Similarly, the employees' effort to substantiate its case for additional gratuity with reference to Section 37 of the Contract Act appears to be glossly misplaced. How the employee sought to apply the doctrine of promissory estoppel on the principle contained in Section 37 of the Contract Act is not comprehensible. Section 37 of the Contract Act deals with obligation of parties to a contract. It says that parties to a contract must either perform or offer to perform their respective promises unless such performance is dispensed with or excused under the provisions of the Act, or of any other law. Section 37 lays down the obligation of the parties to the contract to perform their respective promises unless there are circumstances excusing a party from doing the same. If the employee wants to rely on it on the premise that the company must have to perform its part of the obligation resort to Section 37 of the Contract Act is a misconceived one. And, moreover, the company's assertion to have complied with its part of the obligation could not be shaken by the employee. The recurrent motif of his submission throughout the hearing has been a clamour for adherence to the statute, i.e., he should be paid his gratuity according to the Act. The company has unhesitatingly admits the same, but adds, so he has been paid. The discussion above makes the latter claim quite easy to accept. The employee's claim for a similar relief rests on an extra-statutory interpretation.

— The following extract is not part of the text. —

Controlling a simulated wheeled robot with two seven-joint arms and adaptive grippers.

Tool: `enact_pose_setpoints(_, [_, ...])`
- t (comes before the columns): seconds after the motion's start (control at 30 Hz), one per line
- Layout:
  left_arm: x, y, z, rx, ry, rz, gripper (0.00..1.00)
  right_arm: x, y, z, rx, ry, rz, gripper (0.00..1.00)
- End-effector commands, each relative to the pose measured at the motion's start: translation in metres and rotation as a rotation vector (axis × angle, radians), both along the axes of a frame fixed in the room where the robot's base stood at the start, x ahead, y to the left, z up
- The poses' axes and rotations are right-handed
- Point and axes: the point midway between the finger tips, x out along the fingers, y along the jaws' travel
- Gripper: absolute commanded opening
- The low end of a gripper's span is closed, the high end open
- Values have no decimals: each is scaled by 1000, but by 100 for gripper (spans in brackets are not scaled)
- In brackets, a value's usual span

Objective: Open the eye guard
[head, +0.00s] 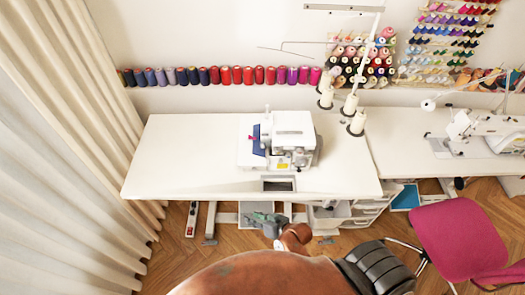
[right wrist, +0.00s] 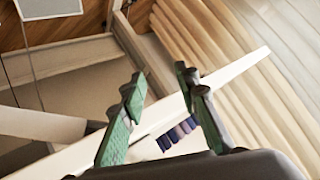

I thus find sufficient merit in the case of the company and equally no merit in the contentions of the employee. The orders impugned in the writ petition being W.P. No. 21117 (W) of 2015 are set aside and quashed. The writ petition is allowed. The writ petition being W.P. No. 22922 (W) of 2015 for the reasons mentioned above is dismissed.
There shall, however, be no order as to costs.
Urgent Photostat certified copy of this order, if applied for, be supplied to the parties on priority basis upon compliance of all requisite formalities.